ALBUM REVIEW: Judas Priest as good as ever on ‘Invincible Shield’

Judas Priest, Invincible Shield

Judas Priest, “Invincible Shield.”

Pressing play on Judas Priest’s 19th album, Invincible Shield, is like a time machine with a direct pathway to the late ’70s. The guitars are loud, the drums rumble the ground and heavy metal bombast stretches larger than life itself.

Invincible Shield
Judas Priest

Epic, March 8
8/10
Get the album on Amazon Music.

The Rock and Roll Hall of Fame members haven’t broken their stride on the band’s first album of new material in six years.

It’s as good as anything Judas Priest has done in decades, yet there’s a youthful vitality that shines for a band in the midst of its fifth decade in the music business.

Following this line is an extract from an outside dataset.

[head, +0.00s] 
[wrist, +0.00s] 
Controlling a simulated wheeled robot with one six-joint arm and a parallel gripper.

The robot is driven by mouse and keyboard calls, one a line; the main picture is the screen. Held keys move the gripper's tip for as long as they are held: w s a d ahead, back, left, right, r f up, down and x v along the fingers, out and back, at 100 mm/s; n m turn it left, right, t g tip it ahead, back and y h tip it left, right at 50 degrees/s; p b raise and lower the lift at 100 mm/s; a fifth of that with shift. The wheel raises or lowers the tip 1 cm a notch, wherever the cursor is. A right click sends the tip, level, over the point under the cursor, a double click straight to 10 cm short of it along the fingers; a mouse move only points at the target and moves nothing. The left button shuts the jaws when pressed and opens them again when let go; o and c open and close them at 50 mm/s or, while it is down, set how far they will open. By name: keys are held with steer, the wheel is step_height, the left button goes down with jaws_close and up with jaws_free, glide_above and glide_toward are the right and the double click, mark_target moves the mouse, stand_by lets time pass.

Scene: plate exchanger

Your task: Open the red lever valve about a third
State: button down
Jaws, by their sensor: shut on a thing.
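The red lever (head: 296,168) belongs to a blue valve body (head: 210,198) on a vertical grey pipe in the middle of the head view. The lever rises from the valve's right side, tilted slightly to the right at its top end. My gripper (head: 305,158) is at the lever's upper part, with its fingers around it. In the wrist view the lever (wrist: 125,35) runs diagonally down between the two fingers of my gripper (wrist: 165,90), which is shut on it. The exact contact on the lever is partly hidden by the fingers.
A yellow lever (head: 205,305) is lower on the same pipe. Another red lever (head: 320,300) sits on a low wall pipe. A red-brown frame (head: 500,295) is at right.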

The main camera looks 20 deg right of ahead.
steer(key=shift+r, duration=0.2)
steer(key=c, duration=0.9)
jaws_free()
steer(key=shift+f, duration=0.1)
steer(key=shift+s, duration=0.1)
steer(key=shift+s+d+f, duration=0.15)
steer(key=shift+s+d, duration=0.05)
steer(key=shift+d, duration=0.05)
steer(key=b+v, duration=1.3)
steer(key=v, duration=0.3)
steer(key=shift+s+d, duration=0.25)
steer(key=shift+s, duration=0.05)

All the hallmarks of old-school heavy metal are here, from the driving riffs to the dueling guitar solos and vocalist Rob Halford’s supreme high notes. It doesn’t always work this way. There’s a precision and presence required of the genre, that the band seems to have no shortage of it on its first album since 2018’s Firepower. While some of the ingredients of the stew harken back to metal’s early days, there’s brightness to the production by guitarist and producer Andy Sneap that pushes it forward.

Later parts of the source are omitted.